AT&T’s bid to acquire Straight Path Communications has some competition. Straight Path announced this morning that an unsolicited offer from an unnamed ‘Multi-National Telecommunications Company’ has been made and that it constitutes a “superior proposal”.
Several weeks ago, AT&T agreed to buy Straight Path for $95.63 per share in AT&T stock, valuing the deal at $1.6B. The new proposal raises the bar to $104.64 per share, which would also be paid for in stock and ratchets up the total price tag to $1.8B. AT&T has 5 days in which to match or exceed the new bid, with a $38M termination fee as compensation should they decide not to do so.

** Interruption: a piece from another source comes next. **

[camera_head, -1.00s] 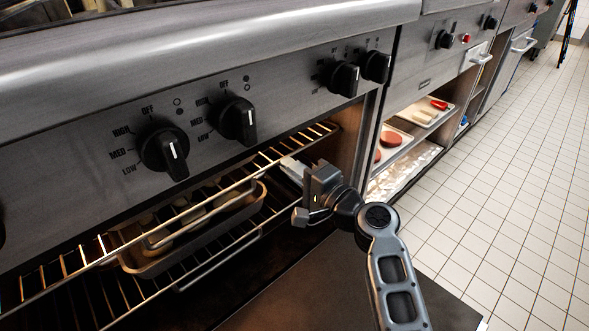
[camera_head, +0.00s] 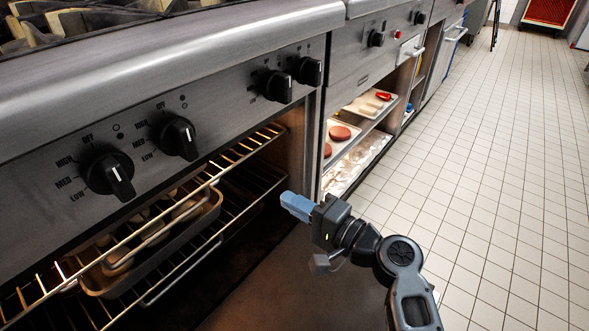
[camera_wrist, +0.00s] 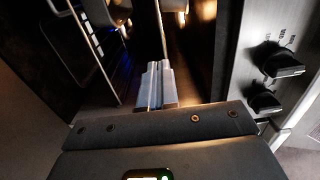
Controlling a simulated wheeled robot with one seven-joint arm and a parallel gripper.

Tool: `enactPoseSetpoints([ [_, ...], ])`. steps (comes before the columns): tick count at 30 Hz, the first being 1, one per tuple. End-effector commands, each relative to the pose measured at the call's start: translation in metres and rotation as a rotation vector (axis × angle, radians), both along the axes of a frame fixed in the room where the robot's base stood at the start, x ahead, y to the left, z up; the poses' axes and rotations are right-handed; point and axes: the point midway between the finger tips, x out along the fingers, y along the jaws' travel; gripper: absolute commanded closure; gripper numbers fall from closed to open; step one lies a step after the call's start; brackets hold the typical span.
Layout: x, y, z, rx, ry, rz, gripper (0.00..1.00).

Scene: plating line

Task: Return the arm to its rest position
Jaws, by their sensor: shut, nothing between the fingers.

Straight Path owns a wide swath of spectrum in the 28Ghz and 39Ghz bands, known as LMDS or millimeter wave. Once maligned and little used, those spectrum ranges are expected to have uses in the rollout of 5G wireless services over the next 5-10 years. After settling a dispute with the FCC early this year, Straight Path has been the focus of a fair amount of M&A speculation before AT&T stepped in with its deal.
Verizon has been rumored to be considering a bid to top that of AT&T, and is probably the most likely candidate for the unnamed multinational telecommunications company. But there are others. T-Mobile or Sprint could be looking to boost their own spectrum holdings in these ranges, and then there’s Dish which is of course still sitting on a pile of other spectrum.